Crif : Le 18 mars 2022 marquera les 60 ans des accords d’Évian, négociations qui mirent fin à la Guerre d’Algérie. Que sont ces accords ? Quelles conséquences sur les juifs originaires d’Algérie ?

Didier Nébot : Le 18 mars 1962, après deux années de contacts et de négociations secrètes, les accords d’Évian sont signés par Louis Joxe et Krim Belkacem, colonel de l’Armée de libération nationale, au nom du Gouvernement provisoire de la République algérienne (GPRA). Le 8 avril 1962, la France métropolitaine accrédite par référendum l’indépendance de l’Algérie. Ce n’est que le 1er juillet 1962 que l’Algérie votera pour avaliser cette indépendance qui mettra fin à la présence française dans ce pays. La plupart des « pieds-noirs », en plein désarroi, en plein départ ne prendront pas part au vote.
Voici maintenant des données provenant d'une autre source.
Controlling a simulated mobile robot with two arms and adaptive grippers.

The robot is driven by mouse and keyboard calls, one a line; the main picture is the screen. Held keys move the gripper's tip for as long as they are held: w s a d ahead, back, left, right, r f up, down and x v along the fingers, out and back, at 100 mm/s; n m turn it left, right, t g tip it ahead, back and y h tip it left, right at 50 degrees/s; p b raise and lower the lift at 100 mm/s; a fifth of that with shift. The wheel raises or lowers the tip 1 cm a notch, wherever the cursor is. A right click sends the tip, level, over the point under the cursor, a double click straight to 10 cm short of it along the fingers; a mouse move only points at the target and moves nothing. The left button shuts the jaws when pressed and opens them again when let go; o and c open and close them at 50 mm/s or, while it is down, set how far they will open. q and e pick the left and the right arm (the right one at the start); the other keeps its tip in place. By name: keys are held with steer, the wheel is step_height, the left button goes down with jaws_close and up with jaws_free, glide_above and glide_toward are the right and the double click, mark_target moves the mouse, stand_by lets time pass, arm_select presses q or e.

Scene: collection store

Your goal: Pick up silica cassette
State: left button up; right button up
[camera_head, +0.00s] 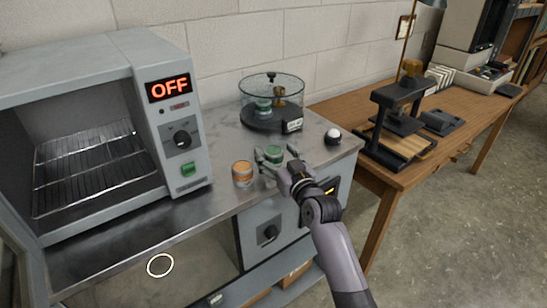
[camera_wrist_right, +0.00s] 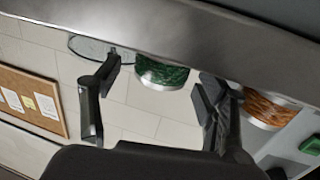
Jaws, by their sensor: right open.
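A green cassette (camera_head: 273,155), short and round with a pale metal rim, stands on the metal worktop (camera_head: 215,135) near its front edge. An orange cassette (camera_head: 242,173) of the same shape stands to its left. I cannot tell from a label which is the silica cassette. My right gripper (camera_head: 277,161) is open at the green cassette, its fingers spread to either side. In the right wrist view the green cassette (camera_wrist_right: 162,73) shows between the open fingers, and the orange one (camera_wrist_right: 268,108) lies outside them. Contact cannot be told. My left gripper is not in view.
An oven (camera_head: 172,115) with its door open and an OFF display stands left. A round glass vessel (camera_head: 272,100) with a green cassette inside stands behind. A white-topped knob (camera_head: 332,136) is close on the right. A wooden table (camera_head: 440,150) with a press adjoins.

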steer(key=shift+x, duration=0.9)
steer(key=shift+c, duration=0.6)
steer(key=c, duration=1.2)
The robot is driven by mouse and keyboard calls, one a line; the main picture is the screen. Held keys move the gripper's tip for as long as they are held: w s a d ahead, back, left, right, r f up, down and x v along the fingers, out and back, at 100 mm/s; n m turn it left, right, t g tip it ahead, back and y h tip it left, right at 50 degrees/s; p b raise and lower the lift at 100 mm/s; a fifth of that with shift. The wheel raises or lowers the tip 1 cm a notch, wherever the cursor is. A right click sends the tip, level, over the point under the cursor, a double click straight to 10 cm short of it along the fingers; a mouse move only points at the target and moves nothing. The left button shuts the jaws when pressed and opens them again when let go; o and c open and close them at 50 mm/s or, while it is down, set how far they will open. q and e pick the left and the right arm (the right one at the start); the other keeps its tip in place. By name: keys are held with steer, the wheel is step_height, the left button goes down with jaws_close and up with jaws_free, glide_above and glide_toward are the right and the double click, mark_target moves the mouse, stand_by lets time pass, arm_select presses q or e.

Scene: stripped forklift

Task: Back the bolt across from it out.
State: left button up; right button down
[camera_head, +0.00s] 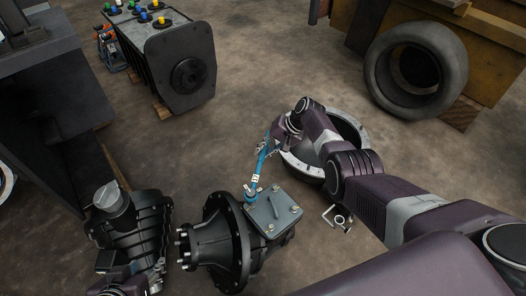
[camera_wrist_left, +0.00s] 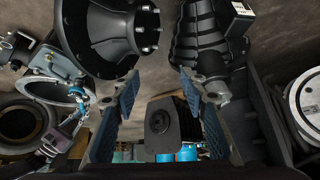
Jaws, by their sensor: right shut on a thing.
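A grey cover plate (camera_head: 285,212) with a raised handle and bolts at its corners sits on a black axle housing (camera_head: 215,243). A blue tool (camera_head: 262,162) stands tilted, its lower end at the plate's back left corner. The tool hides the bolt there. My right gripper (camera_head: 270,143) is shut on the tool's upper part; tool and plate also show in the left wrist view (camera_wrist_left: 84,96) (camera_wrist_left: 62,66). My left gripper (camera_wrist_left: 159,82) is open and empty in the left wrist view, below the housing's flange there. Its fingers are not clear in the head view.
A ribbed black unit (camera_head: 135,232) stands left of the housing. A round metal ring housing (camera_head: 298,168) lies behind my right arm. Small metal parts (camera_head: 338,219) lie on the floor to the right. A tyre (camera_head: 415,70) and a black block (camera_head: 182,65) stand further back.

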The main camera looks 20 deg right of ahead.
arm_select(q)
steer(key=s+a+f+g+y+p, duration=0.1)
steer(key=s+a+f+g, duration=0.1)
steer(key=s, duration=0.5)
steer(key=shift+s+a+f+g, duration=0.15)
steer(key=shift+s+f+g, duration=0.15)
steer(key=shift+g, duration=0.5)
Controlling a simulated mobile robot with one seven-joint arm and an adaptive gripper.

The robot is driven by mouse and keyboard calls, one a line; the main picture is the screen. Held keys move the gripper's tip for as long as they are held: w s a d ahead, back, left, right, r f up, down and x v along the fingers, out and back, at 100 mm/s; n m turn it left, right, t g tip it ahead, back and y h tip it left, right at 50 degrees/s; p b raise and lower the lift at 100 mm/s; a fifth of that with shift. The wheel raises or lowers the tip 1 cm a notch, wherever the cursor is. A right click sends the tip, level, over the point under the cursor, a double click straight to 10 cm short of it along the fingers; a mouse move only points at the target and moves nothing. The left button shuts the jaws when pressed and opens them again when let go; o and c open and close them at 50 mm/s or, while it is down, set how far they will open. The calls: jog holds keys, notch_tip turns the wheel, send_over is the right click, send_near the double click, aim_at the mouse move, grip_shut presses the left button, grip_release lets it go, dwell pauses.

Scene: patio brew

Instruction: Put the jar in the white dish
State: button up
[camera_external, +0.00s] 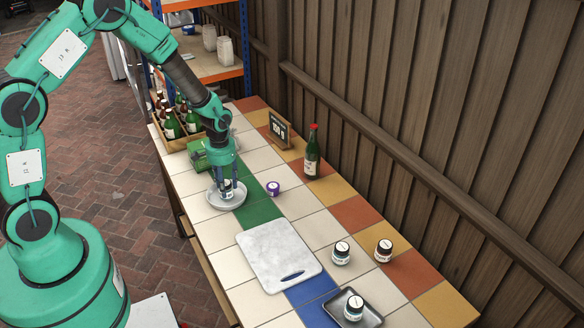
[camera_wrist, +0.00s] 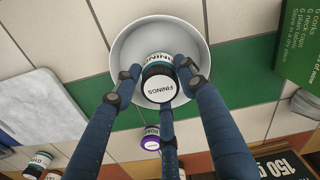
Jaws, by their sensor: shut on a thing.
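A jar with a black lid marked "FININGS" (camera_wrist: 160,87) is between the fingers of my gripper (camera_wrist: 160,85), which is shut on it. The white dish (camera_wrist: 125,52) lies directly beneath and around the jar in the wrist view. In the external view the white dish (camera_external: 238,201) is on the tiled table, and my gripper (camera_external: 227,188) points down over it with the jar low inside its rim. I cannot tell whether the jar's base touches the dish.
A purple-lidded jar (camera_external: 273,188) stands close to the dish. A green box (camera_external: 200,155), a bottle crate (camera_external: 172,140), a tall bottle (camera_external: 312,155) and a price sign (camera_external: 279,130) are behind. A marble board (camera_external: 270,255), a dark tray (camera_external: 372,316) and other jars (camera_external: 342,254) are nearer.

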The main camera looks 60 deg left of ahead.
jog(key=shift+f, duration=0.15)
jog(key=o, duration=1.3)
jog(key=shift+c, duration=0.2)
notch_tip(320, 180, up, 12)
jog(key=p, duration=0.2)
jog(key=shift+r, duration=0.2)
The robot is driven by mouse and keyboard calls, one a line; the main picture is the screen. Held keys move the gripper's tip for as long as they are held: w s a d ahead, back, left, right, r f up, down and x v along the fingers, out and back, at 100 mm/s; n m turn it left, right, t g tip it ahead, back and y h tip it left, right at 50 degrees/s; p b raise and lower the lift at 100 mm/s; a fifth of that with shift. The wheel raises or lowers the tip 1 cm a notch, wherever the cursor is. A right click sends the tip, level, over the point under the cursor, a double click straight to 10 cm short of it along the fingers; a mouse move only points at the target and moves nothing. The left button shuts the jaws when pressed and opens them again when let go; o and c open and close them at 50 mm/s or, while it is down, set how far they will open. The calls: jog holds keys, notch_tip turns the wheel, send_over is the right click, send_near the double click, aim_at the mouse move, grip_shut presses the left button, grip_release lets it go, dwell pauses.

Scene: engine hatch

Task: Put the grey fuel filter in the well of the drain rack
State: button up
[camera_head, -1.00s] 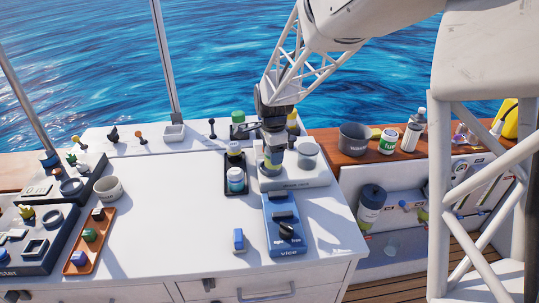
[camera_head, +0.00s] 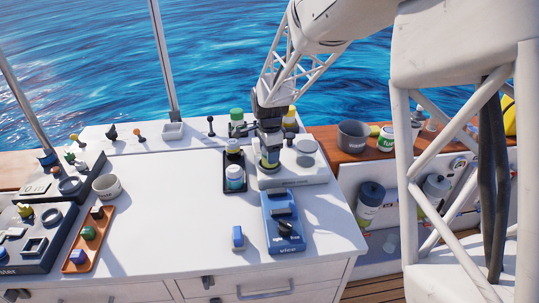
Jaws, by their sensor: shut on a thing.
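My gripper (camera_head: 269,140) points down over the left part of the drain rack (camera_head: 310,180), a pale block at the back right of the white bench. It is shut on a grey cylinder with a yellow-green band, the grey fuel filter (camera_head: 270,158). The filter is upright and its upper part is hidden by the jaws. Its foot is at the rack's left side; I cannot tell whether it is inside the well or just above it. A round light-grey part (camera_head: 306,147) is on the rack's right side.
A black tray (camera_head: 236,188) with jars stands just left of the rack. A blue vice (camera_head: 283,222) is in front, with a small blue block (camera_head: 238,238) beside it. Green- and yellow-topped bottles stand behind. The middle of the bench is clear.

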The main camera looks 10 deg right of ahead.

Dans un climat de guerre civile, les pieds-noirs et les juifs (dont la population est alors estimée à 150 000 personnes) quittent massivement le pays.

 

Crif : Quelles sont les initiatives pour commémorer les 60 ans des accords d’Evian ?

Didier Nébot : Un certain nombre d’actions ont été faites et certaines sont en devenir. Tout dépendra bien sûr du résultat des élections présidentielles puisque cette commémoration des 60 ans se fait en pleine année électorale. D’ores et déjà il y a eu quelques action concrètes (colloques, échanges universitaires, propositions de noms de rue au nom de personnalités issues de « là-bas »). J’y ai proposé plusieurs noms de personnalités juives qui ont été acceptées, telles le Cheik Raymond, José Aboulker, Reinette l’Oranaise, Maître Roger Saïd, ancien Président de MORIAL, et d’autres.

En ce qui me concerne j’ai été sollicité par deux équipes différentes de franco-algériens et de suisso-algériens pour participer à deux livres collectifs sur l’Algérie. Le premier sortira le 23 février, en même temps, à Paris et à Alger : « mémoires en miroir », le second le 8 mars en France, Suisse, Belgique, Canada et Algérie : « 60 ans après les accords d’Evian ». Dans ces 2 livres ma contribution écrite concerne : « LA MEMORE JUIVE D’ALGERIE ». Il s’agit peut-être d’une première depuis bien longtemps car Alger ne publie pratiquement rien en ce qui concerne les juifs originaires d’Algérie.